Friday, January 28, 2011

Backup solution to backup terabytes and lots of static files on linux server ?

Hi,

Which backup tool or solution would you use to backup terabytes and lots of files on a production linux server ?
Note that the files are all different and almost never modified, and usage is mostly adding files, so data volume is today 3TB growing all the time at around +15GB/day.

Please do not reply rsync. Basic unix tools are not enough, rsync does not keep history, rdiff-backup miserably fails from time to time and screw the history. Moreover these are all file based backup, which put a lot of IOwait just to browse directories and query stat(). But i guess, except R1Soft CDP, there is no way around that.

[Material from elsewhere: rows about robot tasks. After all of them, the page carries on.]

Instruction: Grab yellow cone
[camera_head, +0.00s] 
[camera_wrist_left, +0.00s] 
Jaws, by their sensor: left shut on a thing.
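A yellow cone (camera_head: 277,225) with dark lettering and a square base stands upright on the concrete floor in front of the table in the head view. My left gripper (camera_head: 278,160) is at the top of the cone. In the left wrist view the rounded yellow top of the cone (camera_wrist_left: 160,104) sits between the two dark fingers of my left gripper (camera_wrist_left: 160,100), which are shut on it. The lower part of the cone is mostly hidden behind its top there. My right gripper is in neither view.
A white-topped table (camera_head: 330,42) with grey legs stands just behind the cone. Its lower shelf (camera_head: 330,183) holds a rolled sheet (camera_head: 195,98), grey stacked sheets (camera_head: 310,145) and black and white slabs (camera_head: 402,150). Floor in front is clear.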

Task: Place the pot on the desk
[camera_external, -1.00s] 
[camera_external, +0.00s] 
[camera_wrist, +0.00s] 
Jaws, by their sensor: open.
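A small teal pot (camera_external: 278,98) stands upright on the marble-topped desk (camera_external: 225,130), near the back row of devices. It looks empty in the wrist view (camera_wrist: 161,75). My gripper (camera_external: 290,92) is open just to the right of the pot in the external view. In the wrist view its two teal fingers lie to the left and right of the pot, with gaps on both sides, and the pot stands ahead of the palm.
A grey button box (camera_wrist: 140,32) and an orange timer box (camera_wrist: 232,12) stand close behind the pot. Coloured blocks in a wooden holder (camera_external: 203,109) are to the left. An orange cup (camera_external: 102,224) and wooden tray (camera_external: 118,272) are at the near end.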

We tried R1Soft CDP backup, which is block level backup, and it proved good and efficient for all our other servers, but systematically fails on the server with 3 terabytes and gazillions of files. That is already more than 2 months that the engineers of R1Soft and datacenter are playing a hot ball game... and still no backup except regular rsync

We never tried big commercial solutions, except R1Soft CDP since it was provided as an optional service by the datacented hosting our servers.

  • Try BackupPC. For me it works very well with couple of terabytes of data and tens of millions of files (some 100 000 - 500 000 of those changing daily). OK, BackupPC does use rsync and is file based, so that might be a show-stopper for you.

    Bacula is another popular one, and it sure has the coolest slogan of them all. And it even does not use rsync! :-)

    : We use BackupPC on our local intranet, mainly because these are desktop PC and the deduplication feature of BackupPC is really helpful
  • EMC Networker has an option called SnapImage that should increase backup speed for your kind of data.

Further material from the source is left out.